===== Entries supplied =====
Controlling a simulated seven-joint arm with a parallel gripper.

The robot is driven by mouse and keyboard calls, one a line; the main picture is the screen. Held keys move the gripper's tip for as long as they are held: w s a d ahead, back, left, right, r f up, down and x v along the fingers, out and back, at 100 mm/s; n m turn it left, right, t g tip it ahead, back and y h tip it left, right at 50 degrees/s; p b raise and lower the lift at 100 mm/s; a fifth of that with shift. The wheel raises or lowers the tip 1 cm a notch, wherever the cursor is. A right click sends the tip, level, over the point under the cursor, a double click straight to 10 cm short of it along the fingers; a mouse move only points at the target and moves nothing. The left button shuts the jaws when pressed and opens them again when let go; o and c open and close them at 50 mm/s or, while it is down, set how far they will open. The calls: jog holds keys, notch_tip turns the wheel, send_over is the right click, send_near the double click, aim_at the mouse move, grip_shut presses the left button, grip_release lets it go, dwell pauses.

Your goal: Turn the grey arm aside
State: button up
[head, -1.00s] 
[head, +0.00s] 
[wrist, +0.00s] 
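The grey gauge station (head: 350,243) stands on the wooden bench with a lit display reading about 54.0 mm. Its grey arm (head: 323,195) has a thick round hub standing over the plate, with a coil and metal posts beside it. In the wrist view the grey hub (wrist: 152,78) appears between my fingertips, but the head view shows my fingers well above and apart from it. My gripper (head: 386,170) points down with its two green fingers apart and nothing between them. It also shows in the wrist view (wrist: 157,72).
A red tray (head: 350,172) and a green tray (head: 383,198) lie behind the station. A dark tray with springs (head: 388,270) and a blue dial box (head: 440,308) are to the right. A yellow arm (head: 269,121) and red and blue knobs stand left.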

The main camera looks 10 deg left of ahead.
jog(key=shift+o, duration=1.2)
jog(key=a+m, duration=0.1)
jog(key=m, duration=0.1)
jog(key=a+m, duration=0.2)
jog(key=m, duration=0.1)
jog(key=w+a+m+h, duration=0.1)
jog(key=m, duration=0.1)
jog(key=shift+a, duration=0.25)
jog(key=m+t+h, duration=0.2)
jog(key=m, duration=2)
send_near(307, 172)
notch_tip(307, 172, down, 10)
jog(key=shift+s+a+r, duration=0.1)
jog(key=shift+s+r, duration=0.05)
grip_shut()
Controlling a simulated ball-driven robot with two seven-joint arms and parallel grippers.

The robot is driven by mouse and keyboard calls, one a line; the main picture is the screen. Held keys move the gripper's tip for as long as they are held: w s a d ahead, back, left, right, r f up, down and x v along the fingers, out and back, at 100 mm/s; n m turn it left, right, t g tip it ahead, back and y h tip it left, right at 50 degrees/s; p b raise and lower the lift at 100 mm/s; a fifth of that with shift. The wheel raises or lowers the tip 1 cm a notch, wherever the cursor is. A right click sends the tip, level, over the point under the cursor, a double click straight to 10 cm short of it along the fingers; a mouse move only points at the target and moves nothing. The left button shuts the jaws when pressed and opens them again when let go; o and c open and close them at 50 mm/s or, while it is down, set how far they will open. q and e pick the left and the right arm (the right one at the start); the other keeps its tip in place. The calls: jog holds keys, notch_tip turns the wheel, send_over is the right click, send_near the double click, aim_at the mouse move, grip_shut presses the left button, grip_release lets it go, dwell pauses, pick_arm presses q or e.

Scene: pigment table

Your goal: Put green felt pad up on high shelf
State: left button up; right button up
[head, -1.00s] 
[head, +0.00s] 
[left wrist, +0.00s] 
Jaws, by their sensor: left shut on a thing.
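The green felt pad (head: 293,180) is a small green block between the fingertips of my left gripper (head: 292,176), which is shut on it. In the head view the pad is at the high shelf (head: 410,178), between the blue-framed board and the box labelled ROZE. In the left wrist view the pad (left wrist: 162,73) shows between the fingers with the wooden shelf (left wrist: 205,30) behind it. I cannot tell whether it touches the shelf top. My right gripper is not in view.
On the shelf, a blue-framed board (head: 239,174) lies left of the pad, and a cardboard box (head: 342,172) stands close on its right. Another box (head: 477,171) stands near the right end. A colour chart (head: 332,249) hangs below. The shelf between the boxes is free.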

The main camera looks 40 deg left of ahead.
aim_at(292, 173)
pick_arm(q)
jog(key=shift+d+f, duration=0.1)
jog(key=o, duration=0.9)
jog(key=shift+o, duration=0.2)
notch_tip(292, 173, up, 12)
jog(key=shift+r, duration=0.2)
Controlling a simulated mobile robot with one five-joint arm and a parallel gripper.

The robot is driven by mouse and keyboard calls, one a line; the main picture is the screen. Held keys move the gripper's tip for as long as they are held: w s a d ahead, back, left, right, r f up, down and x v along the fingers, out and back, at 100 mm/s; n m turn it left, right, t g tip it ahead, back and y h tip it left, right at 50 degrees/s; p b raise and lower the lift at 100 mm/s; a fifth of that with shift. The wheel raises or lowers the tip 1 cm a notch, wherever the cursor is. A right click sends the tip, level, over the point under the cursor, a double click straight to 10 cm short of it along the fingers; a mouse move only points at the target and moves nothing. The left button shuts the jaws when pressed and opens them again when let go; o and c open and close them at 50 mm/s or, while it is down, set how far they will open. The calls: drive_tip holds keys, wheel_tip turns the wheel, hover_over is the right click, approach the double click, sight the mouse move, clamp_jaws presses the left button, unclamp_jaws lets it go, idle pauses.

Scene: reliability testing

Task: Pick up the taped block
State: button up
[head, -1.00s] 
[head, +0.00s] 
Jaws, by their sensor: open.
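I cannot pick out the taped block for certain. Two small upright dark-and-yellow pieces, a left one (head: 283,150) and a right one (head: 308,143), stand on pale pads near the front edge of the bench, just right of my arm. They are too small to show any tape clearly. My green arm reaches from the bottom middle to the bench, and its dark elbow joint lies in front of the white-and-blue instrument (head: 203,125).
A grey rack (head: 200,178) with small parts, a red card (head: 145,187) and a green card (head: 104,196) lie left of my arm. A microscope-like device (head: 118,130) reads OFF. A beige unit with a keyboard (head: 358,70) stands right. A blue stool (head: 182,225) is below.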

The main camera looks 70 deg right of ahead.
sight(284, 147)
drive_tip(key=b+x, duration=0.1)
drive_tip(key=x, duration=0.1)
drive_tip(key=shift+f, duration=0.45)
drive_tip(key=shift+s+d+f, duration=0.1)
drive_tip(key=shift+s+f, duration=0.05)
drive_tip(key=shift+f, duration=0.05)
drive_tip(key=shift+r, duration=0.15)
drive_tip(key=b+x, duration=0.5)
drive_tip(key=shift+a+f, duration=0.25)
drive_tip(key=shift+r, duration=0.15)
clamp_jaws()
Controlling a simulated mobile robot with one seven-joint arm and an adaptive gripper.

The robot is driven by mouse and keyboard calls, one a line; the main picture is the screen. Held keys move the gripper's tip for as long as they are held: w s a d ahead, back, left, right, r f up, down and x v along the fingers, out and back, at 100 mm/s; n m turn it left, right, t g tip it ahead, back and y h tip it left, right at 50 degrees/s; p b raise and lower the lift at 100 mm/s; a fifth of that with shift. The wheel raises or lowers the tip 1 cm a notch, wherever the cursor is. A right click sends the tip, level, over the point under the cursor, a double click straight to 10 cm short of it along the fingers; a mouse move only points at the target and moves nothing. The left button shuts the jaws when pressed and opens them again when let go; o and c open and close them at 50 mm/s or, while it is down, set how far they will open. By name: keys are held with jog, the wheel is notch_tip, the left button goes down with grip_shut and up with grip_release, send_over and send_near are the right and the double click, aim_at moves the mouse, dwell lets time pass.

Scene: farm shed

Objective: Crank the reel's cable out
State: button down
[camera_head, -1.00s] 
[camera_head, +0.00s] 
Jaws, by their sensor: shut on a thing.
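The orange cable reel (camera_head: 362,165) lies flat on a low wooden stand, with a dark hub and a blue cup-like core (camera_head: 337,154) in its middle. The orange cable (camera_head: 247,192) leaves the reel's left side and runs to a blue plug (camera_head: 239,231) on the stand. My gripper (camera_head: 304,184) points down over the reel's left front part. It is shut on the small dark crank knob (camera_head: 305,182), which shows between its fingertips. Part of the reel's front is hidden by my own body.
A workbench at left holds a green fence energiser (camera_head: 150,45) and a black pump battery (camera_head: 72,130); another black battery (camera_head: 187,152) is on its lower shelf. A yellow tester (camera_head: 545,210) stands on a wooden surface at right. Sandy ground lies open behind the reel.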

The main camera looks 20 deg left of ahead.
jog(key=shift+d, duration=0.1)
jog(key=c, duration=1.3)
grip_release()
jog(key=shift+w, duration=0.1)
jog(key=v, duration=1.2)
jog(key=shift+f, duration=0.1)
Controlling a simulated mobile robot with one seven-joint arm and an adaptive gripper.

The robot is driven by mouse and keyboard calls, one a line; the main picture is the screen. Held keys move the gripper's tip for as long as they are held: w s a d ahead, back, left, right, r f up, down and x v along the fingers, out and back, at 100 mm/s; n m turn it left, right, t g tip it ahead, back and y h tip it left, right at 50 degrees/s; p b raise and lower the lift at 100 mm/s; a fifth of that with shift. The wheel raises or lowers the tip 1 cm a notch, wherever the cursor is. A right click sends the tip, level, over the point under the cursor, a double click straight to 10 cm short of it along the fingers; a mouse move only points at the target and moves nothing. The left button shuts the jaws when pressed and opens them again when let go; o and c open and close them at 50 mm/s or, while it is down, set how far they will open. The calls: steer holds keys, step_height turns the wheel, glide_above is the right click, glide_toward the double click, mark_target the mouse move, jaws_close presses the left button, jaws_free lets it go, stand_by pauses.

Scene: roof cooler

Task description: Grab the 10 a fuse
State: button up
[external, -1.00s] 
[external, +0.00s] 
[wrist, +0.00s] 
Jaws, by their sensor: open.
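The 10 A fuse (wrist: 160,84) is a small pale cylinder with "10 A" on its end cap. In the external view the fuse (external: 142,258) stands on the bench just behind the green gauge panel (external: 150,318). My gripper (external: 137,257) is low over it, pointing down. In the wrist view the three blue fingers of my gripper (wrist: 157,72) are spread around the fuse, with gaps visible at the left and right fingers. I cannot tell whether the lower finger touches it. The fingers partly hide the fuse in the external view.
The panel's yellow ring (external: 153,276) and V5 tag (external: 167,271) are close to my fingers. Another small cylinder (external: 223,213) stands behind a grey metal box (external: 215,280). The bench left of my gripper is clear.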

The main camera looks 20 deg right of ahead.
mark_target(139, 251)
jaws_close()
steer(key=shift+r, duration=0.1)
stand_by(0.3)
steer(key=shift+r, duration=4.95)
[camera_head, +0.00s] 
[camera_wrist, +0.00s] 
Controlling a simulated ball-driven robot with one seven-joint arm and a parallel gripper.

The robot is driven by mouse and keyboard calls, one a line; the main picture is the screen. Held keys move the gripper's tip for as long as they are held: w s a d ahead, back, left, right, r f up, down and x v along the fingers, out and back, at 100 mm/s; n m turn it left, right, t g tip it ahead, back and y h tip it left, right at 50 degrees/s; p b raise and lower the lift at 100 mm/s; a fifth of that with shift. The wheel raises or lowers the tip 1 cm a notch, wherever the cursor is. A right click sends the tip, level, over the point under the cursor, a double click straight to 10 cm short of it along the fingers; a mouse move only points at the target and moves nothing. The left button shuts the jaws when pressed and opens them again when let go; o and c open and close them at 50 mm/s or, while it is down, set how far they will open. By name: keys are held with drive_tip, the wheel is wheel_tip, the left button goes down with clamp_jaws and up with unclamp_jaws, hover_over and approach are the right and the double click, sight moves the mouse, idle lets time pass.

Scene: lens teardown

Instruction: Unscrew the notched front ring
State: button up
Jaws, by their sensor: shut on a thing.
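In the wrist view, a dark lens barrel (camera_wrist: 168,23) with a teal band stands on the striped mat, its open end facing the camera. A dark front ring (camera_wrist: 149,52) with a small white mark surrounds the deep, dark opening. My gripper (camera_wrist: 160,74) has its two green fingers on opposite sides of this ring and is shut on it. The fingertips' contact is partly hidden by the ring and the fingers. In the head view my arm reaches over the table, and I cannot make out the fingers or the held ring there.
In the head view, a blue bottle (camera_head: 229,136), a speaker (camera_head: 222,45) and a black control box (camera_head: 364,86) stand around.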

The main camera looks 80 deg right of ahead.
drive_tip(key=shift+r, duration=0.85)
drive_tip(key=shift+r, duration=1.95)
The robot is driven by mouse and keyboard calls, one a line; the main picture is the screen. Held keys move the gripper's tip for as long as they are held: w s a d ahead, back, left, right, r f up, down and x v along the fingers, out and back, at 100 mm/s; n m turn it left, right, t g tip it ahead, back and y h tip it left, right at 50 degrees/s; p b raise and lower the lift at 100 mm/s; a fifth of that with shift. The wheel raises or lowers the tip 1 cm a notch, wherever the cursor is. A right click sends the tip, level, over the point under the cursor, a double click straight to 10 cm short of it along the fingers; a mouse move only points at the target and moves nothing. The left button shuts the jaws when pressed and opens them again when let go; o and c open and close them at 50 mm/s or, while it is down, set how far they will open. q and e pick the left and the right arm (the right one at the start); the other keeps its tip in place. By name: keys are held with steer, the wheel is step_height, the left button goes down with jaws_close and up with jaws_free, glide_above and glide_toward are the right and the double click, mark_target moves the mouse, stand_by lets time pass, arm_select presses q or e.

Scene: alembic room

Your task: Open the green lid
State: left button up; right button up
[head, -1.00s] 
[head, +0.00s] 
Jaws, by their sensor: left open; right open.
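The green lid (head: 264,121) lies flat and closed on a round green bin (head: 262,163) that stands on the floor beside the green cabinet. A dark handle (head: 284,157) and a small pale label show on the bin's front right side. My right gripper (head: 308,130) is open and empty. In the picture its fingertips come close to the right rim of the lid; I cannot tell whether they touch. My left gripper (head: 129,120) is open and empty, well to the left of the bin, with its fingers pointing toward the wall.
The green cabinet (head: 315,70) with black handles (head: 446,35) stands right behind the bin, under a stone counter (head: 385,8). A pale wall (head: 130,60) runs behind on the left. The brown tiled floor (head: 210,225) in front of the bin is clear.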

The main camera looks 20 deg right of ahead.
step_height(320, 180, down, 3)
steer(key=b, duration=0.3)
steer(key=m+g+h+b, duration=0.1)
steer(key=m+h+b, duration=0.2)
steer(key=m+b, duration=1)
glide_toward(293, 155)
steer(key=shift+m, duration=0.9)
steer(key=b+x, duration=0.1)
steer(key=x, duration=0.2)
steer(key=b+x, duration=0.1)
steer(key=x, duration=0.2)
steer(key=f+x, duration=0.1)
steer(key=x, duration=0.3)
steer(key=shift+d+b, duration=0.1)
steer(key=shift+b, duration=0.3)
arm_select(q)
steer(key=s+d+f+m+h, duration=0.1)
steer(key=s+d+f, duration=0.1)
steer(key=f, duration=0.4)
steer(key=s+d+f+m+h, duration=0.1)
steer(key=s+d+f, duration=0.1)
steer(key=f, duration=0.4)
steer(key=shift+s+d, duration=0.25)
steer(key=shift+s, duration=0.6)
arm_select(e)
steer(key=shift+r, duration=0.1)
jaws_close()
=====
Which lines of the data include "parallel"? Copy each of them.

Controlling a simulated seven-joint arm with a parallel gripper.
Controlling a simulated ball-driven robot with two seven-joint arms and parallel grippers.
Controlling a simulated mobile robot with one five-joint arm and a parallel gripper.
Controlling a simulated ball-driven robot with one seven-joint arm and a parallel gripper.

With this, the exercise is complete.